## DATASET ROWS
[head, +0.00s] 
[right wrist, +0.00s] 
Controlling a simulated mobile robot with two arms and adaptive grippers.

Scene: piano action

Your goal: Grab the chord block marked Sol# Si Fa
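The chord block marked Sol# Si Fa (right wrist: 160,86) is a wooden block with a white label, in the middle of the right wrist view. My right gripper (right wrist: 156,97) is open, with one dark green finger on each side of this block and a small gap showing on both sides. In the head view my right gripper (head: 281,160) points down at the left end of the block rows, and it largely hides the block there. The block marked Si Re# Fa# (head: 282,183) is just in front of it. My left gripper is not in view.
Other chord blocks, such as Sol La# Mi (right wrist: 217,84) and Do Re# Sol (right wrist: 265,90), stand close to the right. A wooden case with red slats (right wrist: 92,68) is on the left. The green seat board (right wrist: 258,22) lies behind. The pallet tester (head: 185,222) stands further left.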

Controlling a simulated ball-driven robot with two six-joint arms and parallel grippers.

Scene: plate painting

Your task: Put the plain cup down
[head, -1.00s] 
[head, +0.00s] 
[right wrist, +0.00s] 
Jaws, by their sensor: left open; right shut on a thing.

...

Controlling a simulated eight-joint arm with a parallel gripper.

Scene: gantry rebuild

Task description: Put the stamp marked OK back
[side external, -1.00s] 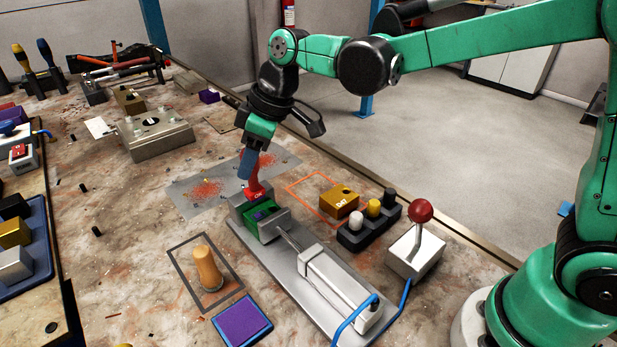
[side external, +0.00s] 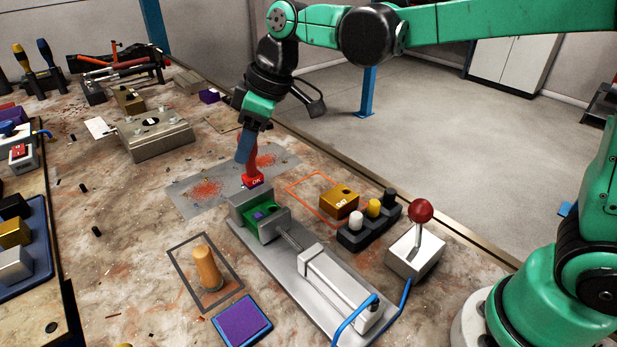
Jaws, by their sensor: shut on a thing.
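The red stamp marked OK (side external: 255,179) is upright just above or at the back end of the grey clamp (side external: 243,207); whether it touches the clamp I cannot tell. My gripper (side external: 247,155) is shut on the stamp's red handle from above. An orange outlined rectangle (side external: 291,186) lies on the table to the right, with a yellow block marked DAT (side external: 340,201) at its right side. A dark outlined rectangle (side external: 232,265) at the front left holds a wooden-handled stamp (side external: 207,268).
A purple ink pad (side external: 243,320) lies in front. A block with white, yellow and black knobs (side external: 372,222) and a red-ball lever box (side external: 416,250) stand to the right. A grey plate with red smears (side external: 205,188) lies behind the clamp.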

==

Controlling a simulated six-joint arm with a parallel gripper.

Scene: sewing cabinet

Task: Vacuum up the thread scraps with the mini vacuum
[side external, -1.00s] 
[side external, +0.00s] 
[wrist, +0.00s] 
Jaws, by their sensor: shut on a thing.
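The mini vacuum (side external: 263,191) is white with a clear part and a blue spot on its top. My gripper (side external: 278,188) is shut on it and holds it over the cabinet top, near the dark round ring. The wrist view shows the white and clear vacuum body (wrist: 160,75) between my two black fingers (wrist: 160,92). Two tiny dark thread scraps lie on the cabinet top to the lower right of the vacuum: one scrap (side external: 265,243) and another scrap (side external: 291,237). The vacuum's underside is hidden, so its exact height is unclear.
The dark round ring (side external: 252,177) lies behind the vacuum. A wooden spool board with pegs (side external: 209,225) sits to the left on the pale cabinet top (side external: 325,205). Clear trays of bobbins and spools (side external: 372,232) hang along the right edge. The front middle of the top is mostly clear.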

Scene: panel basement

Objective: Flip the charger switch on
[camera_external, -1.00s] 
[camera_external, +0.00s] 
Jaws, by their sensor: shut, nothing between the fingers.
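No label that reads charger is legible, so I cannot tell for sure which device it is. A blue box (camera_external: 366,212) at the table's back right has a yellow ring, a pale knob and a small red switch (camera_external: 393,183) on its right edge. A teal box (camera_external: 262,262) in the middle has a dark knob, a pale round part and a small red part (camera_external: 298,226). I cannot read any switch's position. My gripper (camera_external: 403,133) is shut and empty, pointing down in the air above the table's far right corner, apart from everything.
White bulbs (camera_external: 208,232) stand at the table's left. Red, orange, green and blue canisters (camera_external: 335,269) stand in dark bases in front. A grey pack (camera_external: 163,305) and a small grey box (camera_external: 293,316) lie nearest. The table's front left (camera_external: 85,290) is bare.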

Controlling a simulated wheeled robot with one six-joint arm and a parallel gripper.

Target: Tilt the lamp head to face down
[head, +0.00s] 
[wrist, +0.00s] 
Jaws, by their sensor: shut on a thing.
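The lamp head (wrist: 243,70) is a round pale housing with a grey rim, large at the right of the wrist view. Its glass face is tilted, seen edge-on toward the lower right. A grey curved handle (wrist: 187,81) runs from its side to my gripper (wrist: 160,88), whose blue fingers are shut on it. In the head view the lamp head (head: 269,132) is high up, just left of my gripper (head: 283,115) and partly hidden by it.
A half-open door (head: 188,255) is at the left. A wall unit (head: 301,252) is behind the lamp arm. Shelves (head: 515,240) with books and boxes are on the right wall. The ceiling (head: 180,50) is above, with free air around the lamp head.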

## TASK DESCRIPTION
Give again the run of lines that opens at the line with "Your task: Put the plain cup down" and closes at the line with "Jaws, by their sensor: left", exactly, and only that run.

## EXERCISE OUTPUT
Your task: Put the plain cup down
[head, -1.00s] 
[head, +0.00s] 
[right wrist, +0.00s] 
Jaws, by their sensor: left open; right shut on a thing.

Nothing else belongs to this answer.